Petersburg’s school district is considering some changes to the grading system in the high school for next year. The school board Tuesday heard about some proposed changes that have been controversial in the past. Board members also heard about costs of implementing a random drug testing program for students in sports and other activities.

One change would mean plus and minus grades in the high school, meaning students could earn an A minus, B plus and other in-between grades on their report cards. Middle and high school principal Rick Dormer told the board plus and minus grades are already being used in the middle school and wanted to start that system in the high school. That change would impact student grade point averages, in place of the A, B, C D and F scale.

“Our goal is just to have this in place the beginning of next school year, whatever changes we decide to make,” Dormer said. “And some are very minor and hopefully will go through without a pass and some of them are a little more controversial and we’ll talk more about them but the goal is to start the next school year we always have the first week or so in both middle and high school where kids get a student handbook and they look through it and talk about changes and they sign it and take it home for mom and dad and they’re always on the website and so we want to, at that point that’s our notification as well as an assembly where we talk about things.”
Petersburg High School sign
Most students are graded on a 4.0 scale. Students who take advanced placement classes in the high school are already graded on a 5.0 scale. A proposed change to start with next year’s incoming freshmen class would use that 5.0 scale to determine the top 10 percent of the class at graduation. Those students are eligible for scholarship money to attend the University of Alaska. This change has been proposed in the past. However, parents and students didn’t want the system changed in the middle of a student’s high school years and asked for delayed implementation and advanced notice to be able to plan their course load at PHS.

Another change would be calculating the valedictorian and other class honors at the end of the second semester of senior year, instead of after the first semester as it is currently. “So it’s something to talk about but I like that because it is their full career,” Dormer said. “We’ve had a lot of students, some of our brightest have certainly pushed themselves really hard and then, I don’t wanna say coasted but taken it a little bit easier their last semester because they’re already the salutatorian and that was OK because they choose what they wanted to.
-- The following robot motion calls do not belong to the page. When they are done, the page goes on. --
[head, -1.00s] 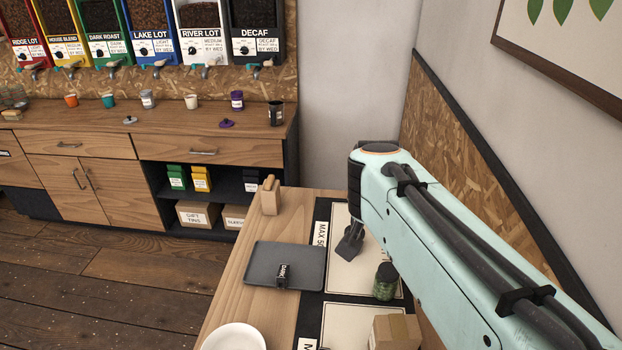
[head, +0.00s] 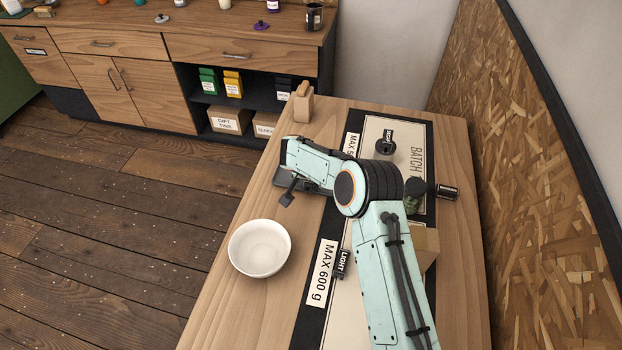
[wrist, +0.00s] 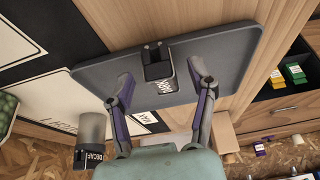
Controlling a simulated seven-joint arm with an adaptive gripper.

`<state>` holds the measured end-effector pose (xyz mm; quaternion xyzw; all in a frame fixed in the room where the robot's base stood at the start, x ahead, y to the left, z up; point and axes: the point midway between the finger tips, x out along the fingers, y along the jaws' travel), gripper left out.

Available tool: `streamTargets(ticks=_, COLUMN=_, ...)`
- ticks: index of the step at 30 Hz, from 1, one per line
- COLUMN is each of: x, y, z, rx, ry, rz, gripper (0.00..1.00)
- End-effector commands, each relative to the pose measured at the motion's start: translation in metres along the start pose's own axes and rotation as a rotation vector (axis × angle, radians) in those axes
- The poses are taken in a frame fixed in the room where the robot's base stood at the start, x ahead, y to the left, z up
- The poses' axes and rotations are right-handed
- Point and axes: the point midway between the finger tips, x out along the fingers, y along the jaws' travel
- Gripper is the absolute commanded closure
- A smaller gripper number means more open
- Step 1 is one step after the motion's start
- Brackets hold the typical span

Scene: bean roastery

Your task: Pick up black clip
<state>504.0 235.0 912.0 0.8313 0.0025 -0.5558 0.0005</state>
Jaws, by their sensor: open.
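A black clip (wrist: 158,66) with a white label sits on a dark grey tray (wrist: 225,50) in the wrist view. My gripper (wrist: 160,82) is open, with one finger on each side of the clip and the clip apart from both. In the head view my gripper (head: 288,197) is low over the tray (head: 281,182), which my arm mostly covers. The clip on the tray is hidden there. Another black clip (head: 386,143) lies on the mat at the back, and one labelled LIGHT (head: 341,264) lies near the MAX 600 g label.
A white bowl (head: 260,250) stands at the left table edge. A wooden block (head: 299,105) stands at the back corner.

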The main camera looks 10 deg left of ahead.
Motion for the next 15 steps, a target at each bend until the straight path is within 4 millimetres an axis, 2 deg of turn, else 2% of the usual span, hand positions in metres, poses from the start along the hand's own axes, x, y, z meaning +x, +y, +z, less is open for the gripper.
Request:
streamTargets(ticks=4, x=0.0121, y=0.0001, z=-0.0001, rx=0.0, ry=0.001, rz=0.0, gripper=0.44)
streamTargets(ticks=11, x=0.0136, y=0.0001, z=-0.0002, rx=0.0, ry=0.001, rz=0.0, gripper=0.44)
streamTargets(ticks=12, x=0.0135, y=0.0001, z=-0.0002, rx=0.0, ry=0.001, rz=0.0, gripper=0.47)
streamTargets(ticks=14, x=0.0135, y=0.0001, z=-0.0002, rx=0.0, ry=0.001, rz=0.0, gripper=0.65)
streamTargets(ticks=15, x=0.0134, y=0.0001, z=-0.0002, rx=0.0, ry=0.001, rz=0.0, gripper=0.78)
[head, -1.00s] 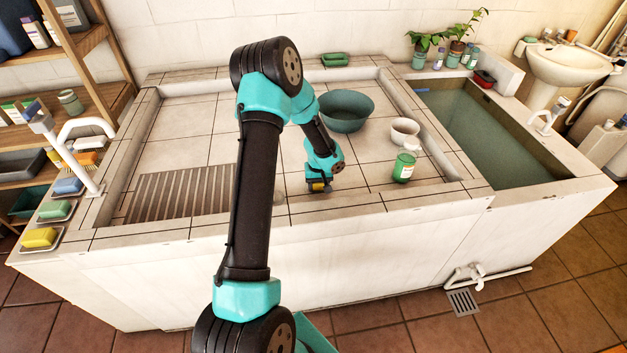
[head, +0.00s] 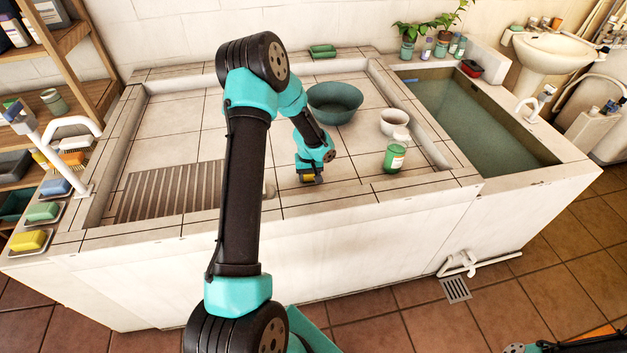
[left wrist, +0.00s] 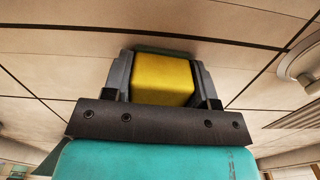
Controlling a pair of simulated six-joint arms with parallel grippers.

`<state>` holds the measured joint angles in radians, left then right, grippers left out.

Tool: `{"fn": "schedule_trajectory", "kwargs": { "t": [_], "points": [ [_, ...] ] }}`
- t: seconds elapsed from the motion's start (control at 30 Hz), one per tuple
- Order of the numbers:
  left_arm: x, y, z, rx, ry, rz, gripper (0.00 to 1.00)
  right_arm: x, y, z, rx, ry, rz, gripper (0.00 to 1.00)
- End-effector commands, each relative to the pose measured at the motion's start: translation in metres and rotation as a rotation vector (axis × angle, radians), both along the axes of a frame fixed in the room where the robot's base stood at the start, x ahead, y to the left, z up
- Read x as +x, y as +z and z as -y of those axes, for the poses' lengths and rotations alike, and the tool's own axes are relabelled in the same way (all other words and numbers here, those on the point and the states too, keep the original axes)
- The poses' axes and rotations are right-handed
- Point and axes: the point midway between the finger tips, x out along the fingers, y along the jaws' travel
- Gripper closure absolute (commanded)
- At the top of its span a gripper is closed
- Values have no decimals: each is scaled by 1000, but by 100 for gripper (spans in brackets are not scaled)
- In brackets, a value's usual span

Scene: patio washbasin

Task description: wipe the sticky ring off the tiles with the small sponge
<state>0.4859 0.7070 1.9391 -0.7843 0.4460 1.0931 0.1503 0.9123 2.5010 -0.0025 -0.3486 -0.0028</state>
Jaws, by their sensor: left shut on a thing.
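My left gripper (head: 311,180) is over the tiled basin floor (head: 195,143), right of the ribbed section. It is shut on the small sponge (head: 308,178). In the left wrist view the sponge (left wrist: 162,80) is yellow with a dark green layer at its far side, between the two fingers (left wrist: 160,88). It is at or very near the tiles; contact cannot be told for sure. I cannot make out the sticky ring in either view; the arm and sponge hide part of the tiles. My right gripper is not in view; only part of that arm shows at the bottom right.
A green bowl (head: 334,103), a white bowl (head: 394,122) and a green-and-white bottle (head: 396,155) stand right of the gripper. Coloured sponges, including a yellow one (head: 29,241), lie on the left ledge. A water-filled trough (head: 470,120) is at right. Tiles at back left are clear.

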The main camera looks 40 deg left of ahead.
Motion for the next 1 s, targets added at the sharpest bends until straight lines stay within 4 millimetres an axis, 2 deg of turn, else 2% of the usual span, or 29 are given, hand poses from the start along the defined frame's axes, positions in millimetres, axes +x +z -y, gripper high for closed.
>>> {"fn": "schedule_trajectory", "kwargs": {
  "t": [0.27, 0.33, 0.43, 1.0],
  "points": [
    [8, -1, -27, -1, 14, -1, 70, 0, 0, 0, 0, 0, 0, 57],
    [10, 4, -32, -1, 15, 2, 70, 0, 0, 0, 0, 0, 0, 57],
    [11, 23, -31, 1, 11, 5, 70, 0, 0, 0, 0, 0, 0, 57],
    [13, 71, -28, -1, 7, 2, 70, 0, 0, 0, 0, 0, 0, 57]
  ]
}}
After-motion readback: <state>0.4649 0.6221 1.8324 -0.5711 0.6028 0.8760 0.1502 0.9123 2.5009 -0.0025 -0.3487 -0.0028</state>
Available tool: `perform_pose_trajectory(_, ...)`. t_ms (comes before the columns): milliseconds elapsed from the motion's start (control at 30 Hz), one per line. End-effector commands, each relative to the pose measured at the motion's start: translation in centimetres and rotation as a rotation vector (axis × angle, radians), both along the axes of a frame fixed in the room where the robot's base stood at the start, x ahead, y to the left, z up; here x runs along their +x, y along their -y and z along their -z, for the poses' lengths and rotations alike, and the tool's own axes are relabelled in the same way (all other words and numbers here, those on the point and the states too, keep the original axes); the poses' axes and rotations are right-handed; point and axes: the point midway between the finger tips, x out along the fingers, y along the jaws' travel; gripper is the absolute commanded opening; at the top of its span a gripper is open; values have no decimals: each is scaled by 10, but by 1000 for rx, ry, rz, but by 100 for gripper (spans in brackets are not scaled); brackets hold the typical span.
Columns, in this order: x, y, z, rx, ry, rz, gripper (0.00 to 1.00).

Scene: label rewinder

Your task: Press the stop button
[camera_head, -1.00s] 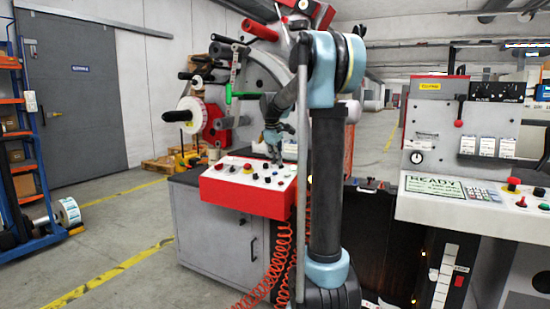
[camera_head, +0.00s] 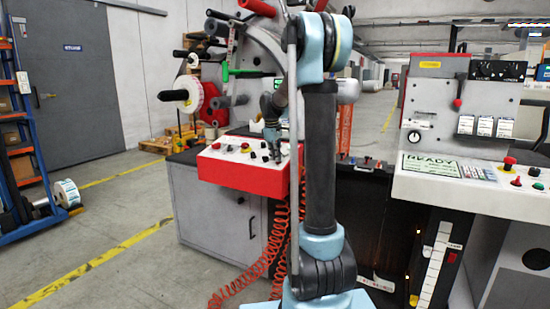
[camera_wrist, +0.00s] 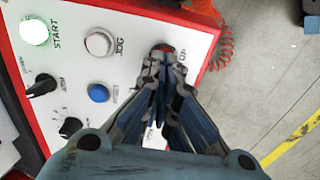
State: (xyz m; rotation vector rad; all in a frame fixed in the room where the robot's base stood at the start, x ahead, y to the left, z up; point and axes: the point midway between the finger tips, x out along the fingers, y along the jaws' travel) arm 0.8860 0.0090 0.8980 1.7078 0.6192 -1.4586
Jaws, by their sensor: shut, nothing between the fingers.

I like this change. It will take some working to figure out the timing and allowing students and families to be notified but it’s something to talk about.”

Selection of the valedictorian is based on the unweighted 4.0 scale. However, Dormer said he wanted to talk about changing to the 5.0 scale for determining the honors, potentially for the class of 2017. The principal plans to meet with students about the changes this month and also wants to send out a survey for parents before deciding on the changes.

Dormer also reported that the high school has not yet issued a schedule for next year. “This is really comes from the state down not having the finances, not knowing where we’re at, not knowing where we’re at to hire teachers sooner and so we just don’t have a schedule. If I was in charge of the world we would have had a schedule before spring break but, it’s unsettling but we’re doing the best we can. They’re gonna have a schedule. Kids are going to go to classes in the fall and everything will be fine, but. A lot of people are asking because it is, it’s late. We don’t love it but we’re doing the best we can and trying to get all the ducks in a row to make that decision.”

The board is holding a special meeting on Monday May 18th and will hear a proposed budget for next year based on estimated funding levels from the state. The legislature gaveled out in April after coming to agreement on a partial state budget, but the governor called for a special session this month asking law makers to revisit the spending plan, including education funding.

In other business, the board heard a report from activities director Jaime Cabral about the cost of random drug testing for students in athletics and other extra-curricular activities. Cabral said the cost per test is $17, and then the district would have additional costs to test a second sample if one tested positive. Overall he estimated the cost of such a program could range as high as 8-thousand dollars a year up to 32-thousand dollars a year, depending on frequency of the tests, and percentage of the student athletes sampled randomly.

“A lot of the coaches and a lot of the community members that I’ve talked to, it’s a deterrent for ‘em. Gives them an out,” Cabral said. “If they’re in a situation that they feel uncomfortable in, it’s just I’m in season right now. don’t really want to partake in those activities. Kind of gives ‘em that piece and kind of get rid of that peer pressure.”

The board this month did not consider a proposal to start up such a program but has asked for information on what that would cost.

In other business, the board approved a new five-year bussing contract with Stikine Services of Petersburg.